▸ **AIM OF THE TASK**
Extract all lines containing "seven".

▸ **INPUT ROWS**
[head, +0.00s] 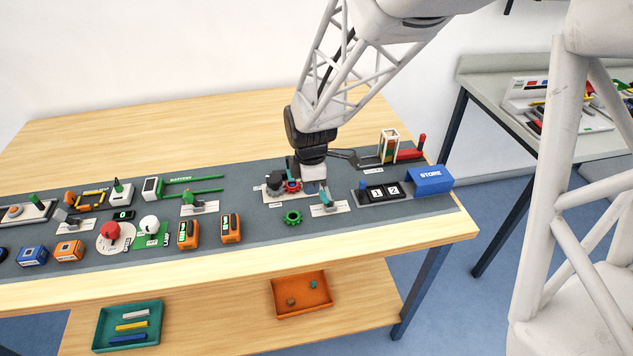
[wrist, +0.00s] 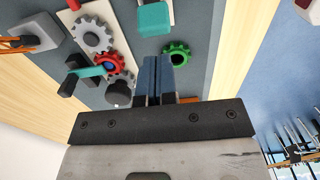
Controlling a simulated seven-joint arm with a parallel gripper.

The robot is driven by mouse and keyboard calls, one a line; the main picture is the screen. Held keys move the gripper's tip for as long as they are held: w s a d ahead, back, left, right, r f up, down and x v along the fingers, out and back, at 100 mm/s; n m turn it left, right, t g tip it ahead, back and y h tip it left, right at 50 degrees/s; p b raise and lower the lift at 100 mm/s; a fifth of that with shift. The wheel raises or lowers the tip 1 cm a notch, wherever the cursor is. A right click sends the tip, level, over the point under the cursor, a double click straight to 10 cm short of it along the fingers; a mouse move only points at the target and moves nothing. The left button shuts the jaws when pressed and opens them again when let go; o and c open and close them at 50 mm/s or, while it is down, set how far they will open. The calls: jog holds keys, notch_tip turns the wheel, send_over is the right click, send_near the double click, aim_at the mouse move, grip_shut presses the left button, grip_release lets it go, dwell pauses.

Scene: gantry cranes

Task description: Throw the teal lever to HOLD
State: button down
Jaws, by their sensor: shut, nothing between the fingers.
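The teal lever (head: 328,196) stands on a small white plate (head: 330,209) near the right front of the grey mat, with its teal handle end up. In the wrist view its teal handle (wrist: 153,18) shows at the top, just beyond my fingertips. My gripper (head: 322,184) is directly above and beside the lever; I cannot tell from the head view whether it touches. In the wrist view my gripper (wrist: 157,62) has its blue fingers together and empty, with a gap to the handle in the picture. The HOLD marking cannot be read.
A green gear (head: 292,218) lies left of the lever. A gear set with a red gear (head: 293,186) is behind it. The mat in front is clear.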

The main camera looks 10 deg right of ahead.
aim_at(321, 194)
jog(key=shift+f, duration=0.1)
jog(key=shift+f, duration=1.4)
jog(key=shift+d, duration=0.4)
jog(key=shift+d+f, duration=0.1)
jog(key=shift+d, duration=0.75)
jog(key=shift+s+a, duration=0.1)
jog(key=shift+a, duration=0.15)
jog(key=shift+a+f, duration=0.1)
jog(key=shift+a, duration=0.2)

* * *

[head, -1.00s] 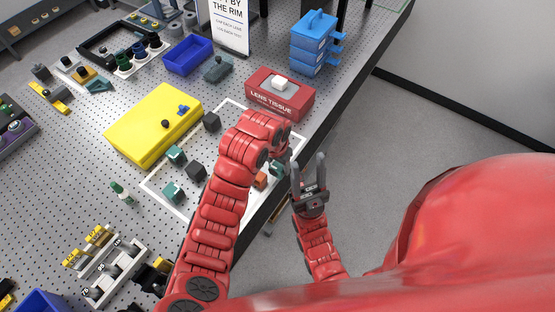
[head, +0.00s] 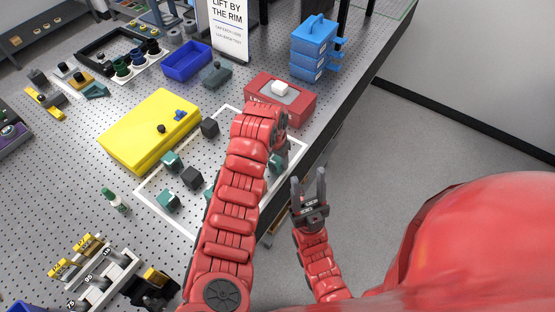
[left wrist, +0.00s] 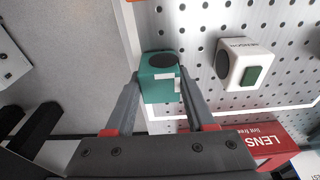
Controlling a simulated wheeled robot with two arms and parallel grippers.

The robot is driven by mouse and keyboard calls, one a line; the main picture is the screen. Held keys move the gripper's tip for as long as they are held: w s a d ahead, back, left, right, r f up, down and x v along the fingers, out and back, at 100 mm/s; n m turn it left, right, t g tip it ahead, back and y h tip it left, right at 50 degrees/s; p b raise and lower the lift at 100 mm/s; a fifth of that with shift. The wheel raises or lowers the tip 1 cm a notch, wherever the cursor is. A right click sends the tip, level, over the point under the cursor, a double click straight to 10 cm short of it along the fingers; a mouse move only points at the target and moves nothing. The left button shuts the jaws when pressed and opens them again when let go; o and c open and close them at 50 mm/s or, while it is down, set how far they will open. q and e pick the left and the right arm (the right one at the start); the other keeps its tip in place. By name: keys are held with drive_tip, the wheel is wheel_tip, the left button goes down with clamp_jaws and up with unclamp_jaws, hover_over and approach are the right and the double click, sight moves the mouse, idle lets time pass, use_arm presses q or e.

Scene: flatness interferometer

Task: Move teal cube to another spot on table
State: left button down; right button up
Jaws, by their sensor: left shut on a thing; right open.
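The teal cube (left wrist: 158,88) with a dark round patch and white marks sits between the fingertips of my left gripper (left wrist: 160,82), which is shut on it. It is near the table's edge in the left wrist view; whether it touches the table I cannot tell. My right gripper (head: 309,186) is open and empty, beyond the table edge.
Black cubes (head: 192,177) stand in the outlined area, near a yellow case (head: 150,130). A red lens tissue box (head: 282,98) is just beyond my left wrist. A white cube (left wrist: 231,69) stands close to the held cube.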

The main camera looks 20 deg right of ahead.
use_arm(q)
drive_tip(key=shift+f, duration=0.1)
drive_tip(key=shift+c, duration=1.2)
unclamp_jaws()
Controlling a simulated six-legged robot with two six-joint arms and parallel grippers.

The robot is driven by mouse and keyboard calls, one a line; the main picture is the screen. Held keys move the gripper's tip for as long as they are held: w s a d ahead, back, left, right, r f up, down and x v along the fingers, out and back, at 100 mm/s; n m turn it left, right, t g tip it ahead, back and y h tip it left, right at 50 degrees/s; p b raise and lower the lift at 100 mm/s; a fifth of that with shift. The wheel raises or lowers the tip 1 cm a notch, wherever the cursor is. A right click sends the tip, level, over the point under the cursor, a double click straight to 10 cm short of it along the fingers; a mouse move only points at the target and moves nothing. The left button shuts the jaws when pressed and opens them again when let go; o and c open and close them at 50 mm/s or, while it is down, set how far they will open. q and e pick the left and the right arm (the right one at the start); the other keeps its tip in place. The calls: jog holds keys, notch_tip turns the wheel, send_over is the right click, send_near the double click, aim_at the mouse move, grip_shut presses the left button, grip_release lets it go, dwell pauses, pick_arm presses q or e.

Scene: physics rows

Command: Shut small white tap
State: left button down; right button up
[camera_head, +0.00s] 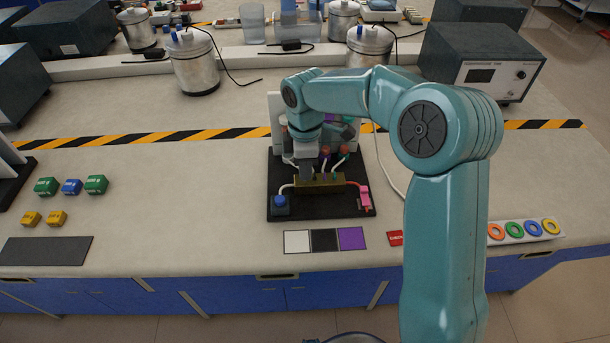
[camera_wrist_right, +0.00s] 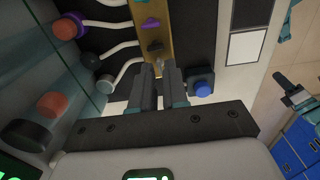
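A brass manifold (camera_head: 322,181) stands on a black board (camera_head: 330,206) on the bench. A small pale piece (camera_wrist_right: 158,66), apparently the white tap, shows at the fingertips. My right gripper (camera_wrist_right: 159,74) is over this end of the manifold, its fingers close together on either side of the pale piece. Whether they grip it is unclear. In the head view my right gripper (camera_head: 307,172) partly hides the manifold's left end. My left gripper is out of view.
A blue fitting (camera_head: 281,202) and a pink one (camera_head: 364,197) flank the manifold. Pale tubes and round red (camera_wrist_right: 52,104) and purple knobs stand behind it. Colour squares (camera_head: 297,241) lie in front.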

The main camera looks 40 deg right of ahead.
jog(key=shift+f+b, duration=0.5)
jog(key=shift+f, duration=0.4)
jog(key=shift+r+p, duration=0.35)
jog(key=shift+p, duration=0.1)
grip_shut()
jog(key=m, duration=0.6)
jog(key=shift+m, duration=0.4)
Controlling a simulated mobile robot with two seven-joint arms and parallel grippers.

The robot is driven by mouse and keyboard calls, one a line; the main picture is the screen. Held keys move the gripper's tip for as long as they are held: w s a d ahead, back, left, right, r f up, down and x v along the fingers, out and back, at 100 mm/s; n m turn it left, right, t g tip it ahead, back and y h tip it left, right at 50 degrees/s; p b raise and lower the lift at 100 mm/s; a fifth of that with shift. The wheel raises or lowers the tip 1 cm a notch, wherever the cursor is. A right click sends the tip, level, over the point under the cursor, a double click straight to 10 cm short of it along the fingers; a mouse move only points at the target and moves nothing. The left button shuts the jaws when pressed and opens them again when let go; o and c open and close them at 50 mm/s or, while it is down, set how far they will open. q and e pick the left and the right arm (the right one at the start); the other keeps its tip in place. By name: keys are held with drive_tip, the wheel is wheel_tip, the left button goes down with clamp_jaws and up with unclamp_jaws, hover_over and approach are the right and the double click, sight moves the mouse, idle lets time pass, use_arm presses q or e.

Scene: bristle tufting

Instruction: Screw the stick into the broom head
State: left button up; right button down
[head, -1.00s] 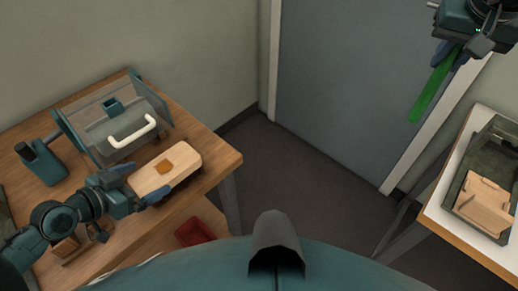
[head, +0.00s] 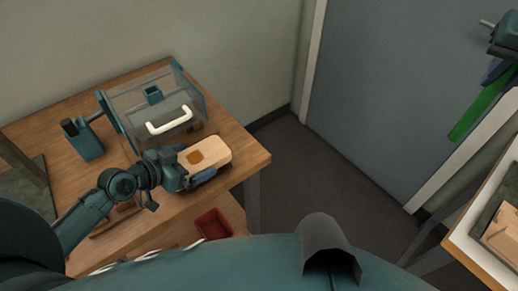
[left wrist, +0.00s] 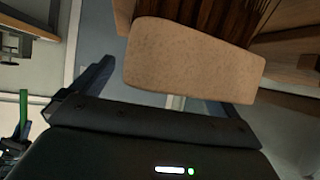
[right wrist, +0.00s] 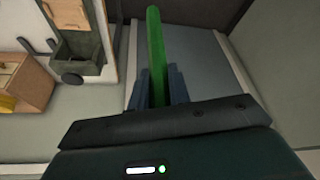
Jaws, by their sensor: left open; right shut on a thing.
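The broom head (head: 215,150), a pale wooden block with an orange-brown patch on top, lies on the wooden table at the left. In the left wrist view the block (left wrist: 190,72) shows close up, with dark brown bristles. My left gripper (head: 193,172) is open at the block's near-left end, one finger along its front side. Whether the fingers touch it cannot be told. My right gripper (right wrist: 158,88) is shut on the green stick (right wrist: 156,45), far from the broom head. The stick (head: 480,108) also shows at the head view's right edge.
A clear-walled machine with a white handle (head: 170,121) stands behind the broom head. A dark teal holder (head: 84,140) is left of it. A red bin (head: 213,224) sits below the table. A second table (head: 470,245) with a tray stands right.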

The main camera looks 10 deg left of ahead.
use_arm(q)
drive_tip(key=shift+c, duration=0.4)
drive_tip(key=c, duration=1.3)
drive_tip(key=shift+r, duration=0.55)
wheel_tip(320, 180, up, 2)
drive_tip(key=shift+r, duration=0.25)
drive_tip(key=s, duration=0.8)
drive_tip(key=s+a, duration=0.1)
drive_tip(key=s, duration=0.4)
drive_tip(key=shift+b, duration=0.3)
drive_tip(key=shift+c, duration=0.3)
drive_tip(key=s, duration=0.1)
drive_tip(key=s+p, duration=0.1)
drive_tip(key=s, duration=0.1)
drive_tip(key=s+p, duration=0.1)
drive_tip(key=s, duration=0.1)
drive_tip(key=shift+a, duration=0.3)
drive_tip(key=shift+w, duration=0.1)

* * *

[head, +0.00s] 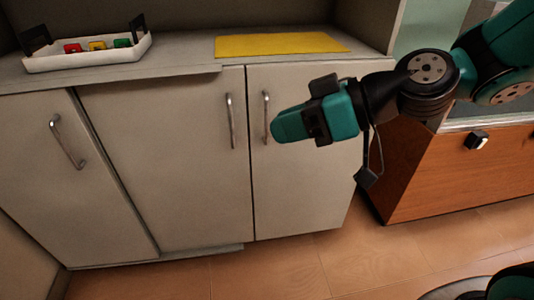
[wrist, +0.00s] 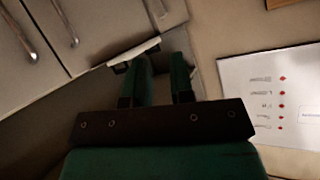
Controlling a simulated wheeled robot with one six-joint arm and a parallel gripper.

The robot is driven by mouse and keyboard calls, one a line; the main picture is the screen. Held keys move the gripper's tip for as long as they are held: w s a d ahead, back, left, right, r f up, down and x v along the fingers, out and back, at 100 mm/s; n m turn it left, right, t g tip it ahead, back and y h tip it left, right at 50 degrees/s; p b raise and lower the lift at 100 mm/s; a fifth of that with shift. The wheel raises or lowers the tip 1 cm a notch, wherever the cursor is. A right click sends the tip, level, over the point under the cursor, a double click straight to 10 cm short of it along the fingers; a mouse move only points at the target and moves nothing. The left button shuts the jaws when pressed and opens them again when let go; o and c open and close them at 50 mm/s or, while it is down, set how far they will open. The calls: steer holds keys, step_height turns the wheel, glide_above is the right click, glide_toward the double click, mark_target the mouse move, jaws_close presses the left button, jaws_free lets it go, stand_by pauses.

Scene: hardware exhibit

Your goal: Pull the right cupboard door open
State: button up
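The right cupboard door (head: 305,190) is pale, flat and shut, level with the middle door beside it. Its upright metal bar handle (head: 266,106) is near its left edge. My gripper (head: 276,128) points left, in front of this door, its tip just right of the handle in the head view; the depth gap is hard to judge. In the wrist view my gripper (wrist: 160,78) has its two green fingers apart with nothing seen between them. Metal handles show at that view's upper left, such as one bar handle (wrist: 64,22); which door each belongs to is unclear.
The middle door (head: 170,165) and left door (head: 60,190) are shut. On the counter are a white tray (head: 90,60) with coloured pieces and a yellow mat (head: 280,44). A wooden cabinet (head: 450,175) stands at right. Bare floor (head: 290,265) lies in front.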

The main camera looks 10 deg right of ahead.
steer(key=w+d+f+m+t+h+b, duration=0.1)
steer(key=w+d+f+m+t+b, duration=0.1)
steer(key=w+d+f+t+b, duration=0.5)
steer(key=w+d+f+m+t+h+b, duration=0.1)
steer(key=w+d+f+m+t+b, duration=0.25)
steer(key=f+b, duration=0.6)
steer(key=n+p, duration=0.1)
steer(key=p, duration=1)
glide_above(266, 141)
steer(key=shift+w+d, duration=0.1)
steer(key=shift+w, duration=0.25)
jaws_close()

▸ **ANSWER FOR THIS EXERCISE**
Controlling a simulated seven-joint arm with a parallel gripper.
Controlling a simulated mobile robot with two seven-joint arms and parallel grippers.

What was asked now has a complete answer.